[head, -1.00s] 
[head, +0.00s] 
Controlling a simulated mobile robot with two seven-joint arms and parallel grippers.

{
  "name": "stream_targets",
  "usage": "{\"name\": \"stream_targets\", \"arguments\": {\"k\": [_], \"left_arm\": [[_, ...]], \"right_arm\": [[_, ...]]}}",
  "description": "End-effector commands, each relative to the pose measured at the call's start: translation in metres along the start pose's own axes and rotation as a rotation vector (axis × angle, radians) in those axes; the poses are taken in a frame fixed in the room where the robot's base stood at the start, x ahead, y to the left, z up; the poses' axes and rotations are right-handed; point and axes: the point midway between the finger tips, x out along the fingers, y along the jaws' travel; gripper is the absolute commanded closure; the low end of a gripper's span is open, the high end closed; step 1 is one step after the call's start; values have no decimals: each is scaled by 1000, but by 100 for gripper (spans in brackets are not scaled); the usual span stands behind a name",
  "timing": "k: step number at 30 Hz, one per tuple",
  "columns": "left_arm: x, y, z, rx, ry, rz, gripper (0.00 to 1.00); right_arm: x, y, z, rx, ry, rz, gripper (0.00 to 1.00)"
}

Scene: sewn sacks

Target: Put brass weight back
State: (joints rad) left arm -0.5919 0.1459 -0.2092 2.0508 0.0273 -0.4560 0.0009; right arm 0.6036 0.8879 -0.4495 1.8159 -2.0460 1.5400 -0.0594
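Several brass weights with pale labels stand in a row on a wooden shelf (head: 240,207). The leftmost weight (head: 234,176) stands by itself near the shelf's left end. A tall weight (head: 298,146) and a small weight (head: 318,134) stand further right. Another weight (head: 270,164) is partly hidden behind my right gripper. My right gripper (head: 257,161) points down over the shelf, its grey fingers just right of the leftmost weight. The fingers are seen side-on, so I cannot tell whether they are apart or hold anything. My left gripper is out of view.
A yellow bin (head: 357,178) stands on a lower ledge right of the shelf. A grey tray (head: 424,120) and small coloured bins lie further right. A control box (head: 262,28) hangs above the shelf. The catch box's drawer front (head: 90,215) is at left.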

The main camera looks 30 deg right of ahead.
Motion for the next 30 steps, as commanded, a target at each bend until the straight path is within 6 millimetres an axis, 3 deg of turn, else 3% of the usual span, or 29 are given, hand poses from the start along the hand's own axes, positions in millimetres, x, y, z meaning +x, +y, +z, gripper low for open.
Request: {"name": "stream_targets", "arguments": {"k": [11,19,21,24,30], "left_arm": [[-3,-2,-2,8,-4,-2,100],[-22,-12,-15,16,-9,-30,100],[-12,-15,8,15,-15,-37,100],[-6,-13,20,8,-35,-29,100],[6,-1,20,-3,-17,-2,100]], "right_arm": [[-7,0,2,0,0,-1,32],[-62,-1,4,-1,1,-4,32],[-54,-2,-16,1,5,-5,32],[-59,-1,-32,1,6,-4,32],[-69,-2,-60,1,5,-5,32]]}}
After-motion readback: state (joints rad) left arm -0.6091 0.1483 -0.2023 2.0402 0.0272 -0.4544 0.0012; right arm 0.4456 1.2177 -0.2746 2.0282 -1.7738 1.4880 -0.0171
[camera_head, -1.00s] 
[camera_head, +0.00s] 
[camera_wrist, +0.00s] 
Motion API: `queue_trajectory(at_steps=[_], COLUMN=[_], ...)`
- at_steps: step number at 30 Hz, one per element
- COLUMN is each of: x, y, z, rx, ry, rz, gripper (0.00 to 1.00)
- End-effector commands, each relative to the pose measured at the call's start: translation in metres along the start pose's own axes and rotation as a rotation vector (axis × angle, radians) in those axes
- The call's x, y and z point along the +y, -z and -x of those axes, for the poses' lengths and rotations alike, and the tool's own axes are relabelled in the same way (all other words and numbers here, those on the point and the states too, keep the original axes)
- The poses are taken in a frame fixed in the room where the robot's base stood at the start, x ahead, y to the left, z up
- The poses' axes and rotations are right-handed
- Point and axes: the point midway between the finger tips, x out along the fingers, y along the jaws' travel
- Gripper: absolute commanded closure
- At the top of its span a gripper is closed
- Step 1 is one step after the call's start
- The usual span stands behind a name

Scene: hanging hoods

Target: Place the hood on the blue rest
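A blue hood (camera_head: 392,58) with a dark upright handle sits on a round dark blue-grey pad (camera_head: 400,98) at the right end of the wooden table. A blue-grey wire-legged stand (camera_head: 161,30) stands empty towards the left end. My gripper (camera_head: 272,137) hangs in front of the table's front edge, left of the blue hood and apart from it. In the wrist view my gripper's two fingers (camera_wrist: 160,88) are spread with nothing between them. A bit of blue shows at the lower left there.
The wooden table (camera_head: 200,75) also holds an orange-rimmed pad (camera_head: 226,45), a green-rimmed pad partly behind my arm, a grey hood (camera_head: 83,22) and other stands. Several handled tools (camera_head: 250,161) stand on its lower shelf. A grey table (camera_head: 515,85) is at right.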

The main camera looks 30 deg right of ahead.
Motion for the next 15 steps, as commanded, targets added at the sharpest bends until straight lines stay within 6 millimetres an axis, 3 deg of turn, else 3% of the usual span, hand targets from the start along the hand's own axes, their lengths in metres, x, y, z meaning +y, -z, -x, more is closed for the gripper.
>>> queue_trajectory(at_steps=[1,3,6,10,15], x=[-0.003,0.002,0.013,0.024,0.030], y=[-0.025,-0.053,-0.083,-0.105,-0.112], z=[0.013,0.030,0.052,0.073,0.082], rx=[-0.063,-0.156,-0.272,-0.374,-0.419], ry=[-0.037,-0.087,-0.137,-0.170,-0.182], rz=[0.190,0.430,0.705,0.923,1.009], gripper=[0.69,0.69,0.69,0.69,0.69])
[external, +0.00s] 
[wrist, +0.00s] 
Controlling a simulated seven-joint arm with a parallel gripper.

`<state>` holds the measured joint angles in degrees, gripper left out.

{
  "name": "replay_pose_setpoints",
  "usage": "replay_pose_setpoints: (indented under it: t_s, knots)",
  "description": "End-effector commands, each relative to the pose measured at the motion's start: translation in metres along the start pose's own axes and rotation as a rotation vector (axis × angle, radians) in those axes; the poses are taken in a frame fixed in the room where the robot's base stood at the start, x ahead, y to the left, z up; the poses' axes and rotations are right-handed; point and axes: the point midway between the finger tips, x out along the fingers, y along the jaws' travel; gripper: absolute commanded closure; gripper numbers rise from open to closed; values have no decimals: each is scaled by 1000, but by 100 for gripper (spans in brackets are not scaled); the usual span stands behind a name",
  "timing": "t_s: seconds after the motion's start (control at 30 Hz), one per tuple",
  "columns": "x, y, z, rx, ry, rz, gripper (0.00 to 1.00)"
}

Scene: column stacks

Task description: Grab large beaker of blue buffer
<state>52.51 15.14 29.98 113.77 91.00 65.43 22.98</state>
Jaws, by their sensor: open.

== == ==

> [Stated exercise] Copy out each line of the listing that holds "seven".

> [Complete answer]
Controlling a simulated mobile robot with two seven-joint arms and parallel grippers.
Controlling a simulated seven-joint arm with a parallel gripper.

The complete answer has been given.